Mobile phone networks around Washington, D.C., experienced periodic overload during inauguration ceremonies for U.S. President Barack Obama Tuesday, but by mid-afternoon the congestion seemed to dissipate.
Several mobile phone networks seemed to be overwhelmed during the late morning and early afternoon surrounding Obama's swearing-in ceremony at noon. One T-Mobile customer near the inauguration ceremonies reported that he was unable to receive or make mobile phone calls for much of the morning.
Nonetheless, major mobile phone service providers said they were generally happy with their network performance during the inaugural events, given that more than a million people attended the celebration. AT&T Wireless' mobile network experienced "some congestion" during the morning's events, but customer were usually able to complete their calls a few minutes later, said Mark Siegel, an AT&T spokesman.
AT&T was preparing for the inauguration for months, Siegel added. The telecom provider had bumped up its 3G (third-generation) wireless network capacity by 80 percent and its 2G capacity by 69 percent along the inaugural parade route, he said.
AT&T and other mobile phone providers had encouraged Washington-area customers to use text-messaging to communicate during inaugural events. Text messages take significantly less capacity than voice calls.

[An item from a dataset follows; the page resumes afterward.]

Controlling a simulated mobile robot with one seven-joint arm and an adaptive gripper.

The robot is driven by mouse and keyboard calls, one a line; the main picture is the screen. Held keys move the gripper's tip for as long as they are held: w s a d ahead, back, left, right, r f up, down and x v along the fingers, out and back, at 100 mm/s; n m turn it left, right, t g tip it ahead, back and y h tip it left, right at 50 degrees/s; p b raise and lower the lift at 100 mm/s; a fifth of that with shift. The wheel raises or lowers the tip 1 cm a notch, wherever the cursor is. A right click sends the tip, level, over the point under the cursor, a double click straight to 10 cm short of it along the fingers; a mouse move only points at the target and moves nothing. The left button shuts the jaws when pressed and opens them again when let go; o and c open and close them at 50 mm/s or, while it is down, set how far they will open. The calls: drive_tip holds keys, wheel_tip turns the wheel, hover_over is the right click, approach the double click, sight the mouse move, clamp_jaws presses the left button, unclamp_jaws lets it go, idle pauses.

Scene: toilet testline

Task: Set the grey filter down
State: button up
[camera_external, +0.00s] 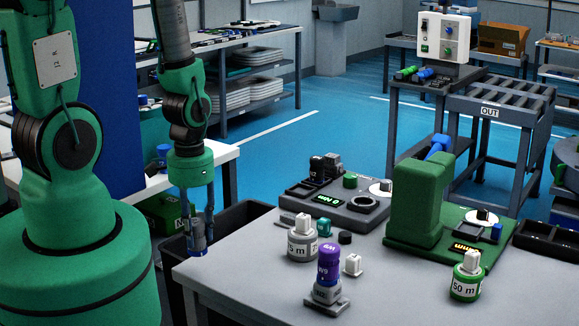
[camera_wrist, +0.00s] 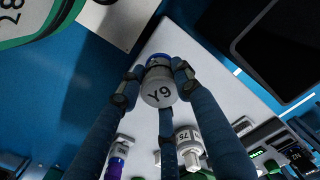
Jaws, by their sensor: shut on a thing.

Basically, text messages don't need an end-to-end open connection, noted independent telecom analyst Jeff Kagan. Text messages and e-mails seemed to go through more frequently during the morning, he said.
Kagan called the mobile networks' performance "a success, with a hiccup here and there."
Mobile-phone networks were generally overloaded during the inauguration events, he said in an e-mail. "So many people, all using cell phones, in a small area, was the recipe for disaster," he said. "At least we knew it was coming."
Many calls did get through, however, he added. "In situations like this there simply cannot be enough capacity," Kagan said. "So if the network is busy when you try your call, then just hang up and try again. As soon as someone else hangs up, another call can be taken. These situations happen. Sometimes we know in advance like with this Inauguration and can plan like this. Other times we are surprised like with hurricanes or totally surprised with terrorist incidents."
Verizon Wireless reported that most calls went through Thursday. Verizon's network was handling five times the normal network volume as of 2:30 p.m., said Debra Lewis, a Verizon Wireless spokeswoman. "Even in the most crowded spectator areas nearest the Inauguration stands at the U.S. Capitol, the vast majority of calls are going through on the first attempt," she said.